> _Task directions_: Below are the records; extract from them the line containing "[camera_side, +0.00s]" to the line containing "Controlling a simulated", both lines included, exactly and with no pictures.
-------- Given data
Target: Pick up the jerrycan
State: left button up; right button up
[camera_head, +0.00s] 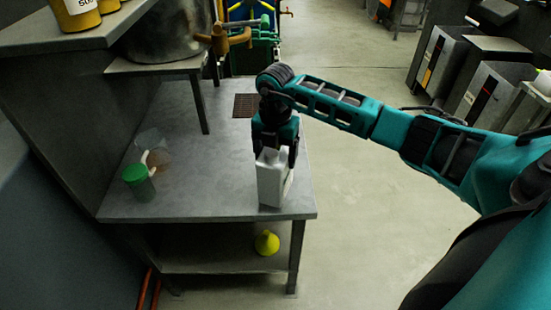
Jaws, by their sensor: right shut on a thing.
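The jerrycan (271,182) is a pale grey-white, boxy can. It is upright near the front right corner of the grey table (215,190). My right gripper (275,150) comes down from above and is shut on the top of the jerrycan. The fingers hide its handle and cap. I cannot tell whether its base touches the table or is slightly above it. My left gripper is not in view.
A green-lidded jar (137,182) and a clear container (152,148) stand on the table's left. A large metal pot (165,35) sits on a raised stand behind. A yellow funnel (267,242) lies on the lower shelf. Open floor is to the right.

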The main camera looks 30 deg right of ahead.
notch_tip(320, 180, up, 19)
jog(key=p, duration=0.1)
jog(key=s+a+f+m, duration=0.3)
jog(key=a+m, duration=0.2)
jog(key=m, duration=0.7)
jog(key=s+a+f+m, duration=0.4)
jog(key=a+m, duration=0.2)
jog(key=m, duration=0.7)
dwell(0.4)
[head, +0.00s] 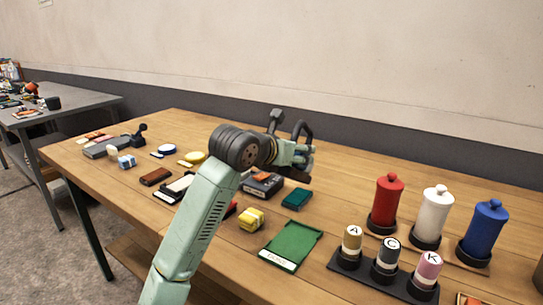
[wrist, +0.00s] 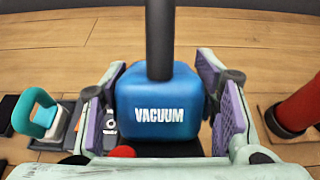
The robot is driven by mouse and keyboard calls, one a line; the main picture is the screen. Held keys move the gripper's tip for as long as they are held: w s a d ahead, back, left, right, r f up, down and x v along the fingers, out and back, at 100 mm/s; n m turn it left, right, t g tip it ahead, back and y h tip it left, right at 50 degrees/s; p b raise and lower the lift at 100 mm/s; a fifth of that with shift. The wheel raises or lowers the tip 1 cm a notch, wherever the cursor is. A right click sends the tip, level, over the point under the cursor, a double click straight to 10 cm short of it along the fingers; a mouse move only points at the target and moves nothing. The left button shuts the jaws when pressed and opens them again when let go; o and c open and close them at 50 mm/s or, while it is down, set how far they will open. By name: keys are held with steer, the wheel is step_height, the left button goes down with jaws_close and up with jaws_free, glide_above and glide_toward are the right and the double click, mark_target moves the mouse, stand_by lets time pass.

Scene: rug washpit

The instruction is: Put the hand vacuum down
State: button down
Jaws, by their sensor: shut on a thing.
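The hand vacuum (wrist: 160,110) is a blue block marked VACUUM with a dark upright tube, in the middle of the wrist view. My gripper (wrist: 163,118) is shut on it, with purple-lined fingers on its left and right sides. In the head view my gripper (head: 300,155) is above the middle of the wooden table (head: 345,215). There the vacuum's blue body is hidden behind my gripper and arm. I cannot tell whether its underside touches anything.
A green tray (head: 290,243) lies bare in front. Red (head: 387,200), white (head: 433,213) and blue (head: 484,228) canisters stand at the right, behind a dark rack (head: 345,262) of lettered bottles. Small items crowd the left. The table's back right strip looks clear.

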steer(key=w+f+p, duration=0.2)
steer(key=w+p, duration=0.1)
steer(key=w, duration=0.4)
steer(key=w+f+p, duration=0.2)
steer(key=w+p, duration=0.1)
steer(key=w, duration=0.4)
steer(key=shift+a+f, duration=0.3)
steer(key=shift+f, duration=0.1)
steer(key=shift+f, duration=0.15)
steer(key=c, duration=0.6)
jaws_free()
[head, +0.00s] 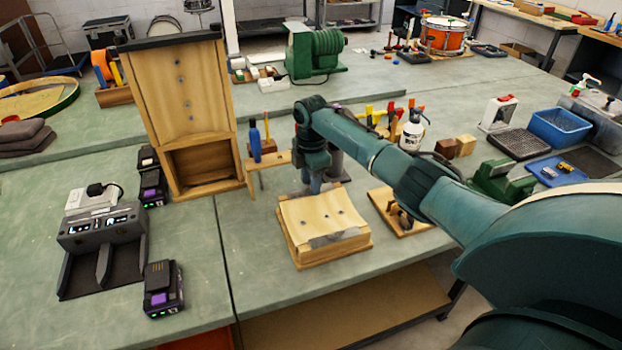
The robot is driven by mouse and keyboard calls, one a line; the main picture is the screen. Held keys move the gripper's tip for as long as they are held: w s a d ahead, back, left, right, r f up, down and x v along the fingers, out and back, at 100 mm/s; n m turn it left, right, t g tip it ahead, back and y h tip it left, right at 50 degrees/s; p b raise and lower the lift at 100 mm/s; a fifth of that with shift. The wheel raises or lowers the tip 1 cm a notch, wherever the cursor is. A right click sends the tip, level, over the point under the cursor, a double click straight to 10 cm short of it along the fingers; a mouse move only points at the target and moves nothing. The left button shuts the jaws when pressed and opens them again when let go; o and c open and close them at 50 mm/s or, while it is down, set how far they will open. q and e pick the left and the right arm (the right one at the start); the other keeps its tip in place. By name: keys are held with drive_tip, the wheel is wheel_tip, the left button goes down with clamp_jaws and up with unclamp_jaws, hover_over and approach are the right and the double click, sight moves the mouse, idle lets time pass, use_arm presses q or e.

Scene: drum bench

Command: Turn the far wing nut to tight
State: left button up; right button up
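A pale wooden press or clamp block (322,217) with a curved top panel sits near the front edge of the green bench. Small dark fittings show on its top, and a grey metal strip (330,240) runs along its near side. My right arm reaches in from the right, and my right gripper (318,187) points down at the far edge of the block. The far wing nut is not clearly visible; the gripper covers that spot. I cannot tell whether the fingers are open or shut, or whether they touch anything. My left gripper is out of view.
A tall wooden cabinet (180,88) stands left of the block. A small wooden stand with a blue-handled tool (255,143) is close behind it. A wooden tray (401,221) lies to its right, partly under my arm. A charger (105,237) sits at left.

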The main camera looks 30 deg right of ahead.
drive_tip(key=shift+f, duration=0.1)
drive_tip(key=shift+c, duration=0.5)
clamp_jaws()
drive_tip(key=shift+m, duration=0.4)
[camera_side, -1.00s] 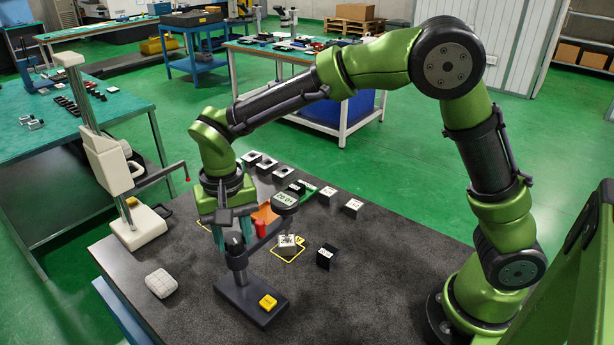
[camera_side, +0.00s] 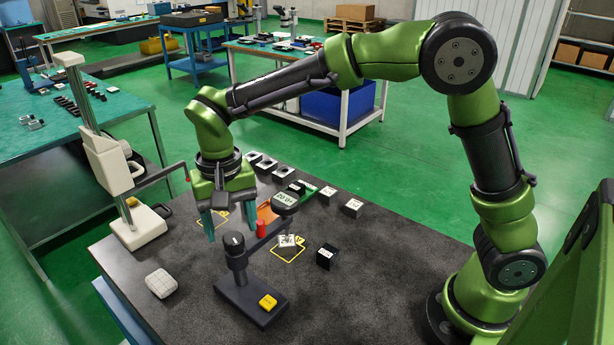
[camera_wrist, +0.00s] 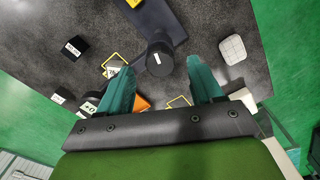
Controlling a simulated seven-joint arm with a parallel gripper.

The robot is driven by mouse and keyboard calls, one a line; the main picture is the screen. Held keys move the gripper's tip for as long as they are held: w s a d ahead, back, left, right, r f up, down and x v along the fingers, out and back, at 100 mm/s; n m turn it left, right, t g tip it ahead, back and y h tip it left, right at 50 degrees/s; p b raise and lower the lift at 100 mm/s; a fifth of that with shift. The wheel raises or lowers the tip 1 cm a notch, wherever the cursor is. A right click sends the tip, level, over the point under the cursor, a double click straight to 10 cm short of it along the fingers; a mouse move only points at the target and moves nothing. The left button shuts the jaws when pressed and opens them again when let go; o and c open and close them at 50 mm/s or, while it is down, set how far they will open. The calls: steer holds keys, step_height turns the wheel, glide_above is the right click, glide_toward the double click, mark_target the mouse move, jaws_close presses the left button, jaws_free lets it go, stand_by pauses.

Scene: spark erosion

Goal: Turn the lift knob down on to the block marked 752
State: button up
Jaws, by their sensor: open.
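The lift knob (camera_side: 235,243) is a dark round knob with a white pointer line, on top of a post on a dark base. In the wrist view the knob (camera_wrist: 159,58) appears between and just beyond my fingertips. A white marked block (camera_side: 288,241) sits in a yellow square under the gauge arm; its number is too small to read, so I cannot tell if it is 752. My gripper (camera_side: 229,219) is open and empty, teal fingers pointing down, above and behind the knob in the side view, apart from it. The wrist view partly hides the block (camera_wrist: 113,70).
A round gauge (camera_side: 285,200) overhangs the block. A black block (camera_side: 326,256) stands to its right, and several marked blocks line the back edge. A yellow button (camera_side: 268,301) is on the stand base. A pale keypad (camera_side: 161,283) and a cream height gauge (camera_side: 138,222) stand left.

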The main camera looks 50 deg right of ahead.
----------------
> _Correct result_:
[camera_side, +0.00s] 
[camera_wrist, +0.00s] 
Controlling a simulated seven-joint arm with a parallel gripper.

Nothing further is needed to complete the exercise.